Dataset extract |

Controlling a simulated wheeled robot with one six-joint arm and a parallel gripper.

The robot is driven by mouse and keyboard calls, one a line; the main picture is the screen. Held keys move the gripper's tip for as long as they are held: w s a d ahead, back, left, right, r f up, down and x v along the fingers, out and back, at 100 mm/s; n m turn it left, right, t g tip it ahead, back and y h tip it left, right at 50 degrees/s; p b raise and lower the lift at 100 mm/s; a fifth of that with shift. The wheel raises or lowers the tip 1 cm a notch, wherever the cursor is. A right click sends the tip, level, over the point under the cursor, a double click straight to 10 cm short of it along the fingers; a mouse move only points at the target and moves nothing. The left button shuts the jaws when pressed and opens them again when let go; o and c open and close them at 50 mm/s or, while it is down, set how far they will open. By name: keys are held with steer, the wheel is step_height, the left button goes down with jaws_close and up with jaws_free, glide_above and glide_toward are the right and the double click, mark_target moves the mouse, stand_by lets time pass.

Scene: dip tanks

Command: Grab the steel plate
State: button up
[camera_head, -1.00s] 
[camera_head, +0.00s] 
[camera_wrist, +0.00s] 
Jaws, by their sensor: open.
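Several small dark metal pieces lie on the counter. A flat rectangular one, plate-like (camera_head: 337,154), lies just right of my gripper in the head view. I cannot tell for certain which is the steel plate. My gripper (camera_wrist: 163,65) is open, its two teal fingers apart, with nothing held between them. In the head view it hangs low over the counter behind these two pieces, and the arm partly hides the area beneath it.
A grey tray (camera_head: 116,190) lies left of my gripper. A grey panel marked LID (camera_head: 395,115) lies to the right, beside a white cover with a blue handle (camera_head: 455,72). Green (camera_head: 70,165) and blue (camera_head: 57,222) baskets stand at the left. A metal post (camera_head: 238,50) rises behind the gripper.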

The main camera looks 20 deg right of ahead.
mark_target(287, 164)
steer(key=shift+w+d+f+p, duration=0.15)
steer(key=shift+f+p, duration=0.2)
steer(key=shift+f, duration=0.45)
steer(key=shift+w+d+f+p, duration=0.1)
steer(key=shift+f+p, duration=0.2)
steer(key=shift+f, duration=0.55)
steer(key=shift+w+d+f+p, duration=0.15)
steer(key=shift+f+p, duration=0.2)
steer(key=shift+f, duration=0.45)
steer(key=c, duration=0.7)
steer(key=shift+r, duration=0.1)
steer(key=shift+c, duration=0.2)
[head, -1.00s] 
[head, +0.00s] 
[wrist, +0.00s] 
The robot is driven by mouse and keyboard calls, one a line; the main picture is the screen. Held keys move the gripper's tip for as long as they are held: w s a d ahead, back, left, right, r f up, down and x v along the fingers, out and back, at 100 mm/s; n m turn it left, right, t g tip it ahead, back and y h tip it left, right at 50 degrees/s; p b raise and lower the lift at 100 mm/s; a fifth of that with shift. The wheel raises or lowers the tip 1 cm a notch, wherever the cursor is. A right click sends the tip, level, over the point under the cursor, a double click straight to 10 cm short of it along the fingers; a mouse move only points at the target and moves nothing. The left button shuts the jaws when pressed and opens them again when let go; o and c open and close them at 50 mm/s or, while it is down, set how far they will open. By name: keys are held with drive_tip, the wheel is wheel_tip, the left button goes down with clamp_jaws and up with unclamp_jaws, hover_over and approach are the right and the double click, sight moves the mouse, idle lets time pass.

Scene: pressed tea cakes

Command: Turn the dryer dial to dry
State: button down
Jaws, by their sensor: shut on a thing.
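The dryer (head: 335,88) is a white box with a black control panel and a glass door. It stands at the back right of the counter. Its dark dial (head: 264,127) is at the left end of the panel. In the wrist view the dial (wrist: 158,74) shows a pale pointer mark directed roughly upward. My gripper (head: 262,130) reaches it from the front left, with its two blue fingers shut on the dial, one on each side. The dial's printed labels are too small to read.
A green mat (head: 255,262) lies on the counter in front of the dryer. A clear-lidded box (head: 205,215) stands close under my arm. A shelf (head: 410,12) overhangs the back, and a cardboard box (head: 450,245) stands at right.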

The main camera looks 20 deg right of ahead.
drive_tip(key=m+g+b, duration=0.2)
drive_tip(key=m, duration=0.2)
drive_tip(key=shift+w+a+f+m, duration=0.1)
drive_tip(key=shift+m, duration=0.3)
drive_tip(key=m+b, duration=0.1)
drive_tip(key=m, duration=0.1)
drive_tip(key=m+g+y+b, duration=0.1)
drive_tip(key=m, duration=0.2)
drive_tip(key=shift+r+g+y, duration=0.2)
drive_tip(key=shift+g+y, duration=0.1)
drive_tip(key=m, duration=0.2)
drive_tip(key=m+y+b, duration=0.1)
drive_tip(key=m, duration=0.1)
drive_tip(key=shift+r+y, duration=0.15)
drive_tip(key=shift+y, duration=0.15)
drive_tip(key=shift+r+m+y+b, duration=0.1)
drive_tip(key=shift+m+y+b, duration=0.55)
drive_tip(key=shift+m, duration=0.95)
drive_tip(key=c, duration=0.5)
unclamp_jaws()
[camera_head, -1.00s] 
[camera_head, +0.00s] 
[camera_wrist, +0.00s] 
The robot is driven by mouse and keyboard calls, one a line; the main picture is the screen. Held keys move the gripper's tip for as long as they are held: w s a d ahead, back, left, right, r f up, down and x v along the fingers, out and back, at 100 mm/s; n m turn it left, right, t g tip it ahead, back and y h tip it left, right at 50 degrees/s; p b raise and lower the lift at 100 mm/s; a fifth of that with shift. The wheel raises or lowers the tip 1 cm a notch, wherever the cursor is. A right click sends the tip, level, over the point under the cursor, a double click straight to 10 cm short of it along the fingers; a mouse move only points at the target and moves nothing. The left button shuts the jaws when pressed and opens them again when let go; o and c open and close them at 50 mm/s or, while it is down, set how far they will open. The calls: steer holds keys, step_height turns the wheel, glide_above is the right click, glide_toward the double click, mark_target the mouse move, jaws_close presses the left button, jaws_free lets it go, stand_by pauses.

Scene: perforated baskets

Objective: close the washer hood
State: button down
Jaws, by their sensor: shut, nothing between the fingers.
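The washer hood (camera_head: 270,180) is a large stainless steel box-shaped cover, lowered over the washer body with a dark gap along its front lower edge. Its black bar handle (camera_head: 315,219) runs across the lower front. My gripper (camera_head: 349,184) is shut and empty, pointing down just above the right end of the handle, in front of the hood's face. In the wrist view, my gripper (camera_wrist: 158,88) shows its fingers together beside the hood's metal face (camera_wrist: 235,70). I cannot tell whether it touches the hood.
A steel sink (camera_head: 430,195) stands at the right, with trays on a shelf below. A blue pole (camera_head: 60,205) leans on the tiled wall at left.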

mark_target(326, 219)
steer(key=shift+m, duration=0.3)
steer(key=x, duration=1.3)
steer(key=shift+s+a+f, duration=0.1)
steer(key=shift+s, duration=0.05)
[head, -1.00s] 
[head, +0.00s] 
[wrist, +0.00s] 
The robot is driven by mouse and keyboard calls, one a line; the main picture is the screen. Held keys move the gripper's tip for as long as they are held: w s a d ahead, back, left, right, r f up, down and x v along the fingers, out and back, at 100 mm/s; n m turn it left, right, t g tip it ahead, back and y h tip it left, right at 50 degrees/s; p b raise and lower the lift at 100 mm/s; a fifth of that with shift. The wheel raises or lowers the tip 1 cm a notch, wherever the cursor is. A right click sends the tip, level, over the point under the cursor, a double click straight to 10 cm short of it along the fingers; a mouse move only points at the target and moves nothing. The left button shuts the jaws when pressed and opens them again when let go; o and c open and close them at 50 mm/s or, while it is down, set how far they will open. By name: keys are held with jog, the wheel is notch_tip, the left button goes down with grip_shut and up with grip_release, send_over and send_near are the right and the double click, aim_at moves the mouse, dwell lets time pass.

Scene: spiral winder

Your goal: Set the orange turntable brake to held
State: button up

What is being asked | Nothing should be left out: return all of the records exactly.

Task output |
Controlling a simulated wheeled robot with one six-joint arm and a parallel gripper.

The robot is driven by mouse and keyboard calls, one a line; the main picture is the screen. Held keys move the gripper's tip for as long as they are held: w s a d ahead, back, left, right, r f up, down and x v along the fingers, out and back, at 100 mm/s; n m turn it left, right, t g tip it ahead, back and y h tip it left, right at 50 degrees/s; p b raise and lower the lift at 100 mm/s; a fifth of that with shift. The wheel raises or lowers the tip 1 cm a notch, wherever the cursor is. A right click sends the tip, level, over the point under the cursor, a double click straight to 10 cm short of it along the fingers; a mouse move only points at the target and moves nothing. The left button shuts the jaws when pressed and opens them again when let go; o and c open and close them at 50 mm/s or, while it is down, set how far they will open. By name: keys are held with steer, the wheel is step_height, the left button goes down with jaws_close and up with jaws_free, glide_above and glide_toward are the right and the double click, mark_target moves the mouse, stand_by lets time pass.

Scene: dip tanks

Command: Grab the steel plate
State: button up
[camera_head, -1.00s] 
[camera_head, +0.00s] 
[camera_wrist, +0.00s] 
Jaws, by their sensor: open.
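Several small dark metal pieces lie on the counter. A flat rectangular one, plate-like (camera_head: 337,154), lies just right of my gripper in the head view. I cannot tell for certain which is the steel plate. My gripper (camera_wrist: 163,65) is open, its two teal fingers apart, with nothing held between them. In the head view it hangs low over the counter behind these two pieces, and the arm partly hides the area beneath it.
A grey tray (camera_head: 116,190) lies left of my gripper. A grey panel marked LID (camera_head: 395,115) lies to the right, beside a white cover with a blue handle (camera_head: 455,72). Green (camera_head: 70,165) and blue (camera_head: 57,222) baskets stand at the left. A metal post (camera_head: 238,50) rises behind the gripper.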

The main camera looks 20 deg right of ahead.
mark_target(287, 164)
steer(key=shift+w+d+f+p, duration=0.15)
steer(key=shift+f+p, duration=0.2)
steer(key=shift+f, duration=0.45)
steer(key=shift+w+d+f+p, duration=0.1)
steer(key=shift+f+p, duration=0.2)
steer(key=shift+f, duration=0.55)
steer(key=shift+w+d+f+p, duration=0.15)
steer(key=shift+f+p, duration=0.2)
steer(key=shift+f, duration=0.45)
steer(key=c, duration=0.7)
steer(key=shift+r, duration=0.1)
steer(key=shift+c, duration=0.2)
[head, -1.00s] 
[head, +0.00s] 
[wrist, +0.00s] 
The robot is driven by mouse and keyboard calls, one a line; the main picture is the screen. Held keys move the gripper's tip for as long as they are held: w s a d ahead, back, left, right, r f up, down and x v along the fingers, out and back, at 100 mm/s; n m turn it left, right, t g tip it ahead, back and y h tip it left, right at 50 degrees/s; p b raise and lower the lift at 100 mm/s; a fifth of that with shift. The wheel raises or lowers the tip 1 cm a notch, wherever the cursor is. A right click sends the tip, level, over the point under the cursor, a double click straight to 10 cm short of it along the fingers; a mouse move only points at the target and moves nothing. The left button shuts the jaws when pressed and opens them again when let go; o and c open and close them at 50 mm/s or, while it is down, set how far they will open. By name: keys are held with drive_tip, the wheel is wheel_tip, the left button goes down with clamp_jaws and up with unclamp_jaws, hover_over and approach are the right and the double click, sight moves the mouse, idle lets time pass.

Scene: pressed tea cakes

Command: Turn the dryer dial to dry
State: button down
Jaws, by their sensor: shut on a thing.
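The dryer (head: 335,88) is a white box with a black control panel and a glass door. It stands at the back right of the counter. Its dark dial (head: 264,127) is at the left end of the panel. In the wrist view the dial (wrist: 158,74) shows a pale pointer mark directed roughly upward. My gripper (head: 262,130) reaches it from the front left, with its two blue fingers shut on the dial, one on each side. The dial's printed labels are too small to read.
A green mat (head: 255,262) lies on the counter in front of the dryer. A clear-lidded box (head: 205,215) stands close under my arm. A shelf (head: 410,12) overhangs the back, and a cardboard box (head: 450,245) stands at right.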

The main camera looks 20 deg right of ahead.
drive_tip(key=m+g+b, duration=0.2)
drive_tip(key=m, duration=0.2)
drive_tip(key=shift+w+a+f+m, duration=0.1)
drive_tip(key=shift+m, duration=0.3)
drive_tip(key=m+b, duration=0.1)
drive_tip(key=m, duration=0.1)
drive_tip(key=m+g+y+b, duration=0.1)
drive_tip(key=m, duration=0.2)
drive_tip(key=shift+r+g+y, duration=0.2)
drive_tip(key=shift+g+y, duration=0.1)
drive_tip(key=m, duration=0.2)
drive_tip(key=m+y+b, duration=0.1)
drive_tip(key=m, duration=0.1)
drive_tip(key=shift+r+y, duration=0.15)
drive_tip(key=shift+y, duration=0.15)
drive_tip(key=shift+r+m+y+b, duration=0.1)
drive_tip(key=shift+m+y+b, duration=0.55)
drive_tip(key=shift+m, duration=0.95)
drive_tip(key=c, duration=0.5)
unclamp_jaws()
[camera_head, -1.00s] 
[camera_head, +0.00s] 
[camera_wrist, +0.00s] 
The robot is driven by mouse and keyboard calls, one a line; the main picture is the screen. Held keys move the gripper's tip for as long as they are held: w s a d ahead, back, left, right, r f up, down and x v along the fingers, out and back, at 100 mm/s; n m turn it left, right, t g tip it ahead, back and y h tip it left, right at 50 degrees/s; p b raise and lower the lift at 100 mm/s; a fifth of that with shift. The wheel raises or lowers the tip 1 cm a notch, wherever the cursor is. A right click sends the tip, level, over the point under the cursor, a double click straight to 10 cm short of it along the fingers; a mouse move only points at the target and moves nothing. The left button shuts the jaws when pressed and opens them again when let go; o and c open and close them at 50 mm/s or, while it is down, set how far they will open. The calls: steer holds keys, step_height turns the wheel, glide_above is the right click, glide_toward the double click, mark_target the mouse move, jaws_close presses the left button, jaws_free lets it go, stand_by pauses.

Scene: perforated baskets

Objective: close the washer hood
State: button down
Jaws, by their sensor: shut, nothing between the fingers.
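The washer hood (camera_head: 270,180) is a large stainless steel box-shaped cover, lowered over the washer body with a dark gap along its front lower edge. Its black bar handle (camera_head: 315,219) runs across the lower front. My gripper (camera_head: 349,184) is shut and empty, pointing down just above the right end of the handle, in front of the hood's face. In the wrist view, my gripper (camera_wrist: 158,88) shows its fingers together beside the hood's metal face (camera_wrist: 235,70). I cannot tell whether it touches the hood.
A steel sink (camera_head: 430,195) stands at the right, with trays on a shelf below. A blue pole (camera_head: 60,205) leans on the tiled wall at left.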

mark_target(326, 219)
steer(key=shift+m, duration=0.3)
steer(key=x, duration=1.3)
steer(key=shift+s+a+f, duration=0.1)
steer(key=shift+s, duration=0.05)
[head, -1.00s] 
[head, +0.00s] 
[wrist, +0.00s] 
The robot is driven by mouse and keyboard calls, one a line; the main picture is the screen. Held keys move the gripper's tip for as long as they are held: w s a d ahead, back, left, right, r f up, down and x v along the fingers, out and back, at 100 mm/s; n m turn it left, right, t g tip it ahead, back and y h tip it left, right at 50 degrees/s; p b raise and lower the lift at 100 mm/s; a fifth of that with shift. The wheel raises or lowers the tip 1 cm a notch, wherever the cursor is. A right click sends the tip, level, over the point under the cursor, a double click straight to 10 cm short of it along the fingers; a mouse move only points at the target and moves nothing. The left button shuts the jaws when pressed and opens them again when let go; o and c open and close them at 50 mm/s or, while it is down, set how far they will open. By name: keys are held with jog, the wheel is notch_tip, the left button goes down with grip_shut and up with grip_release, send_over and send_near are the right and the double click, aim_at moves the mouse, dwell lets time pass.

Scene: spiral winder

Your goal: Set the orange turntable brake to held
State: button up

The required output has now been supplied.